Come ha fatto a evitare la cattura per oltre 30 anni? Perché ora?

Secondo alcuni è un mezzo successo, visto il ritardo e una latitanza possibile solo grazie a connivenze e protezioni elevate, confermando l’ipotesi dello scambio.

Anche qui, improbabile. Messina Denaro contava su una vasta rete di supporto: parenti, affiliati nella provincia di Trapani, una parte della popolazione e la cosiddetta borghesia mafiosa. Un insieme di connessioni complesse, radicate nel territorio, a riprova che per le mafie le relazioni locali sono ben più vitali di quelle globali. Lo hanno protetto per anni, consentendo un’esistenza agiata con alcune accortezze.

Nel tempo, la Giustizia ha arrestato decine di fiancheggiatori, sequestrato milioni di beni, scoperto i canali di comunicazione. La rete si è progressivamente indebolita, i costi di gestione sono cresciuti portando a una prima falla: utilizzare il documento di un parente di un boss. Almeno da giugno 2022 Messina Denaro viveva a Campobello di Mazara, a 8 Km dalla natia Castelvetrano, in un appartamento intestato a Bonafede. A settembre 2022, un’operazione di polizia aveva arrestato decine di fiancheggiatori a pochi metri dalla casa. La seconda, decisiva, falla è stata la necessità di cure avanzate, dovendo fornire delle generalità. Gli investigatori erano quindi sulla giusta pista da alcuni anni, ben prima delle ultime elezioni e della riforma dell’ergastolo ostativo.

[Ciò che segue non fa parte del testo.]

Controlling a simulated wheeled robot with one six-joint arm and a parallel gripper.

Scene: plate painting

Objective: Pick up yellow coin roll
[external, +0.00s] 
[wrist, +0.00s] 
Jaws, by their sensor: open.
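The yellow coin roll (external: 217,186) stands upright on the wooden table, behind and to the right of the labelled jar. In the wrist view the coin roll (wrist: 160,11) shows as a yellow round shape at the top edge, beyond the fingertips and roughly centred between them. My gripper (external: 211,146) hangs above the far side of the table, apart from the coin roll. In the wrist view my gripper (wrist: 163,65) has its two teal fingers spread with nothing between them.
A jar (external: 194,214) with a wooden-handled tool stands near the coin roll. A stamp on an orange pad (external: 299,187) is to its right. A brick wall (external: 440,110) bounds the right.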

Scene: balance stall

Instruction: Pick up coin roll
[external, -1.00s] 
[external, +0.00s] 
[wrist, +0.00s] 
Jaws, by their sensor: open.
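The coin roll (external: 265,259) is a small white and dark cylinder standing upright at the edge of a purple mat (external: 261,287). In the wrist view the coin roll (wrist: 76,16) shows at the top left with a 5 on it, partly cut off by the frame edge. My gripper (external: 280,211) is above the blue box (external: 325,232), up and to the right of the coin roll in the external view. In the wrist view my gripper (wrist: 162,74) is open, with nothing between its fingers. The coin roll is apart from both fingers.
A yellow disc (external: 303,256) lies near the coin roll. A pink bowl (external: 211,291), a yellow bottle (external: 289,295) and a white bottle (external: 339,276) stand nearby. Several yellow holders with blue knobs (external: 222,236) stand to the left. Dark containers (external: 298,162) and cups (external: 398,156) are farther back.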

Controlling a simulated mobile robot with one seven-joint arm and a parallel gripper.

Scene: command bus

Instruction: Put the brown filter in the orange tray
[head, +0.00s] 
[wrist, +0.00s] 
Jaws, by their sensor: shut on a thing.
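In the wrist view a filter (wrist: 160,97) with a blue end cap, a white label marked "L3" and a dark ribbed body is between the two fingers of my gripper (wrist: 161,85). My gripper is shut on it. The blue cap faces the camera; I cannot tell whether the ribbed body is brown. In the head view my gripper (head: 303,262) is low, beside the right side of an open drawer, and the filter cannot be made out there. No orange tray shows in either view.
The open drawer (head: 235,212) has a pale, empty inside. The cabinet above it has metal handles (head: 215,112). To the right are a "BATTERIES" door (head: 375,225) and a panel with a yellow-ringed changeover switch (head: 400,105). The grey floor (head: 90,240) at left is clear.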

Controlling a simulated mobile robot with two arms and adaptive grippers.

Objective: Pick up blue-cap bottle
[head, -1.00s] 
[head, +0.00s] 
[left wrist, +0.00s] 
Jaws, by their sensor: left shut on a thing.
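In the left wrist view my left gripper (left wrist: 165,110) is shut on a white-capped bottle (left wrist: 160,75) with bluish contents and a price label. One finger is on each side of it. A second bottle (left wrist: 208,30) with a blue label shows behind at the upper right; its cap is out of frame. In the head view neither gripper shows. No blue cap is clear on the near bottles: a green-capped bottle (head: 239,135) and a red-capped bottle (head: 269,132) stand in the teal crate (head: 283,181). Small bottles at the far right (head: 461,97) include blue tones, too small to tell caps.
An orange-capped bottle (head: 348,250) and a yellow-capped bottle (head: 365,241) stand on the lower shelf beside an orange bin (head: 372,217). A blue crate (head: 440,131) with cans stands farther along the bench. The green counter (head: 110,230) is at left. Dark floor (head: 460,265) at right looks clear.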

Quali sviluppi per Cosa Nostra?

Messina Denaro era al vertice della provincia mafiosa di Trapani, ma il centro di Cosa Nostra è sempre stata Palermo. È influente, autorevole, ma non ha lo stesso ruolo di Riina o Provenzano, forse anche perché durante la latitanza ha privilegiato la propria sicurezza e i propri affari piuttosto che l’organizzazione. Ciononostante, la sua cattura ha una valenza simbolica enorme per la durata della latitanza e la diretta implicazione nella stagione delle stragi. 

Ma più che uno spartiacque, la cattura di Messina Denaro è l’ultima certificazione della crisi di Cosa Nostra causata dall’azione dello Stato. Da anni Cosa Nostra non ha una commissione regionale ed è probabile che famiglie e mandamenti si muovano in ordine sparso cercando di contenere i danni. Non è la prima crisi, basti pensare a quella indotta dall’azione del Prefetto Mori negli anni Venti o alla crisi dopo la prima guerra di mafia nel 1963. Nonostante le difficoltà, Cosa Nostra si era ripresa. Da allora, però, molto è cambiato: l’azione antimafia è molto più efficace il consenso sociale è parzialmente eroso. Salvo improbabili cambiamenti di rotta, la pressione su Cosa Nostra resterà asfissiante e la crisi dell’organizzazione continuerà ad aggravarsi. 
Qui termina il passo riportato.